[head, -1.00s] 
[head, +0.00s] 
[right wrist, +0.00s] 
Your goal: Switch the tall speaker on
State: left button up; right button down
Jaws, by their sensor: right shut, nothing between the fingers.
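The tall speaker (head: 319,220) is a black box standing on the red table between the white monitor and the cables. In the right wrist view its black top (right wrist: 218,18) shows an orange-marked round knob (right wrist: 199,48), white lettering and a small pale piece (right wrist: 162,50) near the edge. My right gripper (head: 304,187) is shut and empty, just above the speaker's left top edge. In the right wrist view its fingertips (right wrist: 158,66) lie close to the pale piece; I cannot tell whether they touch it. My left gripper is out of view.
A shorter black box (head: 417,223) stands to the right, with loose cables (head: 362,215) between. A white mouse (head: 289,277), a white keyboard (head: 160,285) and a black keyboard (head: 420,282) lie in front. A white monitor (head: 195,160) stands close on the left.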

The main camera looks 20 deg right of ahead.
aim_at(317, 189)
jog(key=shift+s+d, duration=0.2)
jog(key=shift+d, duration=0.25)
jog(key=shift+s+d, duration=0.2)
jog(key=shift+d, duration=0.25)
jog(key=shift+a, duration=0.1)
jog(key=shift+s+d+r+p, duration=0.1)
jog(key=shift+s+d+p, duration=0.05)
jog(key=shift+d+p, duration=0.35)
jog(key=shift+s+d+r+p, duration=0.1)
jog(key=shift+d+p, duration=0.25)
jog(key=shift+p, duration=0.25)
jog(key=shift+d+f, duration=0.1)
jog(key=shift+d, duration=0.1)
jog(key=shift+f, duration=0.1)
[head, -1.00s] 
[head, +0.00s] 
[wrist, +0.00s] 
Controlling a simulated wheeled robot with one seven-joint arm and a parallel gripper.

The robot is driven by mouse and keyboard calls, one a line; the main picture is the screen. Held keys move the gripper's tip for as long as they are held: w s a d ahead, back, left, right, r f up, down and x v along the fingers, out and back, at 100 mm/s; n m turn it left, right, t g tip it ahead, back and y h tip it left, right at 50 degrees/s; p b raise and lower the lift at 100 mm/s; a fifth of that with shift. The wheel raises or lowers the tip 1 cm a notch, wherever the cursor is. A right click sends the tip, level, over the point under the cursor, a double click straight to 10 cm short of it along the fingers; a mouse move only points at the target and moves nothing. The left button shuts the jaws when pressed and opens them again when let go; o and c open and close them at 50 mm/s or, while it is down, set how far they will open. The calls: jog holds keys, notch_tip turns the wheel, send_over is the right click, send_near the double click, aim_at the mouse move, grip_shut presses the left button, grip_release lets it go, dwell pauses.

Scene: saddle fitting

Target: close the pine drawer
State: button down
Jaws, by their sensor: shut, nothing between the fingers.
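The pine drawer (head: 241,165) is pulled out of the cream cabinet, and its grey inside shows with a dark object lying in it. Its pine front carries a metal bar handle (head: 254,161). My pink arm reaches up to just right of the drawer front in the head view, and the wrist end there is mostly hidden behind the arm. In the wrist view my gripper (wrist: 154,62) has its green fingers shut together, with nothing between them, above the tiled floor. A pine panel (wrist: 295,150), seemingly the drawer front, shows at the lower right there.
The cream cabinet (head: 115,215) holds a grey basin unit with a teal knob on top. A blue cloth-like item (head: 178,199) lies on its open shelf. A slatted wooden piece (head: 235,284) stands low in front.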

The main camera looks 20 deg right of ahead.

____

### AIM
Write out all the data again, exactly as it appears.

### ANSWER TO THE TASK
[head, -1.00s] 
[head, +0.00s] 
[right wrist, +0.00s] 
Your goal: Switch the tall speaker on
State: left button up; right button down
Jaws, by their sensor: right shut, nothing between the fingers.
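The tall speaker (head: 319,220) is a black box standing on the red table between the white monitor and the cables. In the right wrist view its black top (right wrist: 218,18) shows an orange-marked round knob (right wrist: 199,48), white lettering and a small pale piece (right wrist: 162,50) near the edge. My right gripper (head: 304,187) is shut and empty, just above the speaker's left top edge. In the right wrist view its fingertips (right wrist: 158,66) lie close to the pale piece; I cannot tell whether they touch it. My left gripper is out of view.
A shorter black box (head: 417,223) stands to the right, with loose cables (head: 362,215) between. A white mouse (head: 289,277), a white keyboard (head: 160,285) and a black keyboard (head: 420,282) lie in front. A white monitor (head: 195,160) stands close on the left.

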The main camera looks 20 deg right of ahead.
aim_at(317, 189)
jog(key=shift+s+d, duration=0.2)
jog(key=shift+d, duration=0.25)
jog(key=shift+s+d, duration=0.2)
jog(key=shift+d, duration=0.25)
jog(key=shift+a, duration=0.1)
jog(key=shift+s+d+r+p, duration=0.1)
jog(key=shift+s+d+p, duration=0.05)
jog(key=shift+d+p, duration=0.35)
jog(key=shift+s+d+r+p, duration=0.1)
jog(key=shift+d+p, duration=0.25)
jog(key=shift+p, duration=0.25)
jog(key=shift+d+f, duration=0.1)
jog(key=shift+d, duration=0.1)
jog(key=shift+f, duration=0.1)
[head, -1.00s] 
[head, +0.00s] 
[wrist, +0.00s] 
Controlling a simulated wheeled robot with one seven-joint arm and a parallel gripper.

The robot is driven by mouse and keyboard calls, one a line; the main picture is the screen. Held keys move the gripper's tip for as long as they are held: w s a d ahead, back, left, right, r f up, down and x v along the fingers, out and back, at 100 mm/s; n m turn it left, right, t g tip it ahead, back and y h tip it left, right at 50 degrees/s; p b raise and lower the lift at 100 mm/s; a fifth of that with shift. The wheel raises or lowers the tip 1 cm a notch, wherever the cursor is. A right click sends the tip, level, over the point under the cursor, a double click straight to 10 cm short of it along the fingers; a mouse move only points at the target and moves nothing. The left button shuts the jaws when pressed and opens them again when let go; o and c open and close them at 50 mm/s or, while it is down, set how far they will open. The calls: jog holds keys, notch_tip turns the wheel, send_over is the right click, send_near the double click, aim_at the mouse move, grip_shut presses the left button, grip_release lets it go, dwell pauses.

Scene: saddle fitting

Target: close the pine drawer
State: button down
Jaws, by their sensor: shut, nothing between the fingers.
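The pine drawer (head: 241,165) is pulled out of the cream cabinet, and its grey inside shows with a dark object lying in it. Its pine front carries a metal bar handle (head: 254,161). My pink arm reaches up to just right of the drawer front in the head view, and the wrist end there is mostly hidden behind the arm. In the wrist view my gripper (wrist: 154,62) has its green fingers shut together, with nothing between them, above the tiled floor. A pine panel (wrist: 295,150), seemingly the drawer front, shows at the lower right there.
The cream cabinet (head: 115,215) holds a grey basin unit with a teal knob on top. A blue cloth-like item (head: 178,199) lies on its open shelf. A slatted wooden piece (head: 235,284) stands low in front.

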The main camera looks 20 deg right of ahead.

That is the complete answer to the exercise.